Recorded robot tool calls
□ □ □ □

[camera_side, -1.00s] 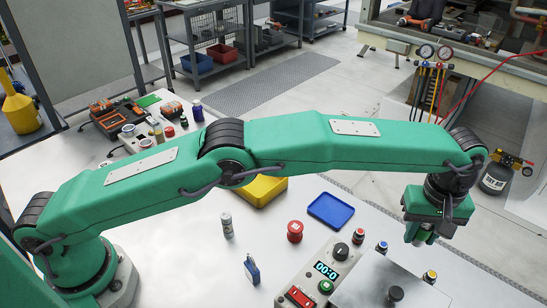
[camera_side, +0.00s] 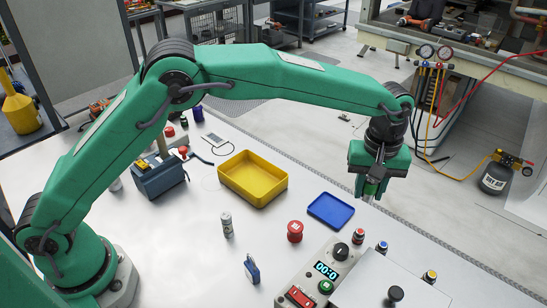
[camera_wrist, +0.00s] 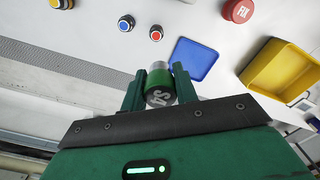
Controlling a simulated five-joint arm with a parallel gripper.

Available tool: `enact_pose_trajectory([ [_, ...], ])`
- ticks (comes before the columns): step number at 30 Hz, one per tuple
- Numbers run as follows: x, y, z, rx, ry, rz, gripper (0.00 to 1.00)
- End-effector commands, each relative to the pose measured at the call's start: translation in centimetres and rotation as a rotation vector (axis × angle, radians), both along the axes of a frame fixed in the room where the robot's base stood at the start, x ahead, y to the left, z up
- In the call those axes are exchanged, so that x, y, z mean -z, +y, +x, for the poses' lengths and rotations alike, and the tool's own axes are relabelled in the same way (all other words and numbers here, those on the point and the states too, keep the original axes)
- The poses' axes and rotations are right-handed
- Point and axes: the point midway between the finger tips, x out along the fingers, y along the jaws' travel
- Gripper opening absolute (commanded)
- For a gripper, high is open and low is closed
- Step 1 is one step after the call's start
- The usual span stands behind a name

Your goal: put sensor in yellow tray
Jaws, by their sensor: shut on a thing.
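My gripper (camera_side: 370,190) hangs in the air right of the blue tray (camera_side: 331,210), pointing down. In the wrist view my gripper (camera_wrist: 158,82) is shut on the sensor (camera_wrist: 160,88), a short green cylinder with a silvery end and pale markings on its dark face. In the side view the sensor is small and hard to make out between the fingers. The yellow tray (camera_side: 253,180) stands left of and behind the blue tray and looks empty. It also shows at the right edge of the wrist view (camera_wrist: 283,77). The gripper is well apart from it.
A red button (camera_side: 295,232) stands between the trays and the control box (camera_side: 325,272). A small white canister (camera_side: 227,226) and a blue tag (camera_side: 252,270) stand nearer the front. A blue-grey box (camera_side: 158,178) sits left of the yellow tray. The table's far edge runs behind the blue tray.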

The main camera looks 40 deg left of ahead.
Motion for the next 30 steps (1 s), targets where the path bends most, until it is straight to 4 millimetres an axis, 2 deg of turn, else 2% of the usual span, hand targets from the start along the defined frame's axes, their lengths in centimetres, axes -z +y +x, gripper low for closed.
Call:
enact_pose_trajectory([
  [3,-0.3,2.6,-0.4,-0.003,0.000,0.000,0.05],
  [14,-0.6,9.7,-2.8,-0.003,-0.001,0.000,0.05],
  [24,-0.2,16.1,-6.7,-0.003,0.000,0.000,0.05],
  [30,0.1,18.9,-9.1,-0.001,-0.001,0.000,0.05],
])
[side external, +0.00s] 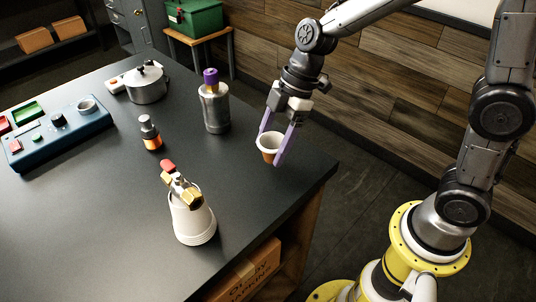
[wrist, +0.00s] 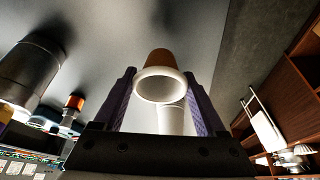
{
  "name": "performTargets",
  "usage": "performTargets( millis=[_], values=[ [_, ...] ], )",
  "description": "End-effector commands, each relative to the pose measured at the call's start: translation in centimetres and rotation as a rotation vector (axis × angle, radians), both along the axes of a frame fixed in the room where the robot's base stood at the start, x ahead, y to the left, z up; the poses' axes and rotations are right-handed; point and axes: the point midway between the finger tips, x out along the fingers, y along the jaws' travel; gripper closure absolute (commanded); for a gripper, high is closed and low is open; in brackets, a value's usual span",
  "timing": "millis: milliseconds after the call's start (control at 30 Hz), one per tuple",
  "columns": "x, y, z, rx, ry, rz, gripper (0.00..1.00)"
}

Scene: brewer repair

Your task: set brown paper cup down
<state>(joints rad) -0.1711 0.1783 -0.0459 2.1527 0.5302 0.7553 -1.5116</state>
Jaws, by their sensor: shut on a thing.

□ □ □ □

Aim of the exercise:
Reproduce the listing word for word and omit its pictures.

Complete output:
[camera_side, -1.00s] 
[camera_side, +0.00s] 
[camera_wrist, +0.00s] 
Controlling a simulated five-joint arm with a parallel gripper.

Available tool: `enact_pose_trajectory([ [_, ...], ])`
- ticks (comes before the columns): step number at 30 Hz, one per tuple
- Numbers run as follows: x, y, z, rx, ry, rz, gripper (0.00 to 1.00)
- End-effector commands, each relative to the pose measured at the call's start: translation in centimetres and rotation as a rotation vector (axis × angle, radians), both along the axes of a frame fixed in the room where the robot's base stood at the start, x ahead, y to the left, z up
- In the call those axes are exchanged, so that x, y, z mean -z, +y, +x, for the poses' lengths and rotations alike, and the tool's own axes are relabelled in the same way (all other words and numbers here, those on the point and the states too, keep the original axes)
- The poses' axes and rotations are right-handed
- Point and axes: the point midway between the finger tips, x out along the fingers, y along the jaws' travel
- Gripper opening absolute (commanded)
- For a gripper, high is open and low is closed
- Step 1 is one step after the call's start
- The usual span stands behind a name

Your goal: put sensor in yellow tray
Jaws, by their sensor: shut on a thing.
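My gripper (camera_side: 370,190) hangs in the air right of the blue tray (camera_side: 331,210), pointing down. In the wrist view my gripper (camera_wrist: 158,82) is shut on the sensor (camera_wrist: 160,88), a short green cylinder with a silvery end and pale markings on its dark face. In the side view the sensor is small and hard to make out between the fingers. The yellow tray (camera_side: 253,180) stands left of and behind the blue tray and looks empty. It also shows at the right edge of the wrist view (camera_wrist: 283,77). The gripper is well apart from it.
A red button (camera_side: 295,232) stands between the trays and the control box (camera_side: 325,272). A small white canister (camera_side: 227,226) and a blue tag (camera_side: 252,270) stand nearer the front. A blue-grey box (camera_side: 158,178) sits left of the yellow tray. The table's far edge runs behind the blue tray.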

The main camera looks 40 deg left of ahead.
Motion for the next 30 steps (1 s), targets where the path bends most, until it is straight to 4 millimetres an axis, 2 deg of turn, else 2% of the usual span, hand targets from the start along the defined frame's axes, their lengths in centimetres, axes -z +y +x, gripper low for closed.
Call:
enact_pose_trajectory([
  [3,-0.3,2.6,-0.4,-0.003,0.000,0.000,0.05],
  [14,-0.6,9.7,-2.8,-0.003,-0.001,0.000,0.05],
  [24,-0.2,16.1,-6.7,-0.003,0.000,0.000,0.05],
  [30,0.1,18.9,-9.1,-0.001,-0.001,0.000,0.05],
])
[side external, +0.00s] 
[wrist, +0.00s] 
{
  "name": "performTargets",
  "usage": "performTargets( millis=[_], values=[ [_, ...] ], )",
  "description": "End-effector commands, each relative to the pose measured at the call's start: translation in centimetres and rotation as a rotation vector (axis × angle, radians), both along the axes of a frame fixed in the room where the robot's base stood at the start, x ahead, y to the left, z up; the poses' axes and rotations are right-handed; point and axes: the point midway between the finger tips, x out along the fingers, y along the jaws' travel; gripper closure absolute (commanded); for a gripper, high is closed and low is open; in brackets, a value's usual span",
  "timing": "millis: milliseconds after the call's start (control at 30 Hz), one per tuple",
  "columns": "x, y, z, rx, ry, rz, gripper (0.00..1.00)"
}

Scene: brewer repair

Your task: set brown paper cup down
<state>(joints rad) -0.1711 0.1783 -0.0459 2.1527 0.5302 0.7553 -1.5116</state>
Jaws, by their sensor: shut on a thing.

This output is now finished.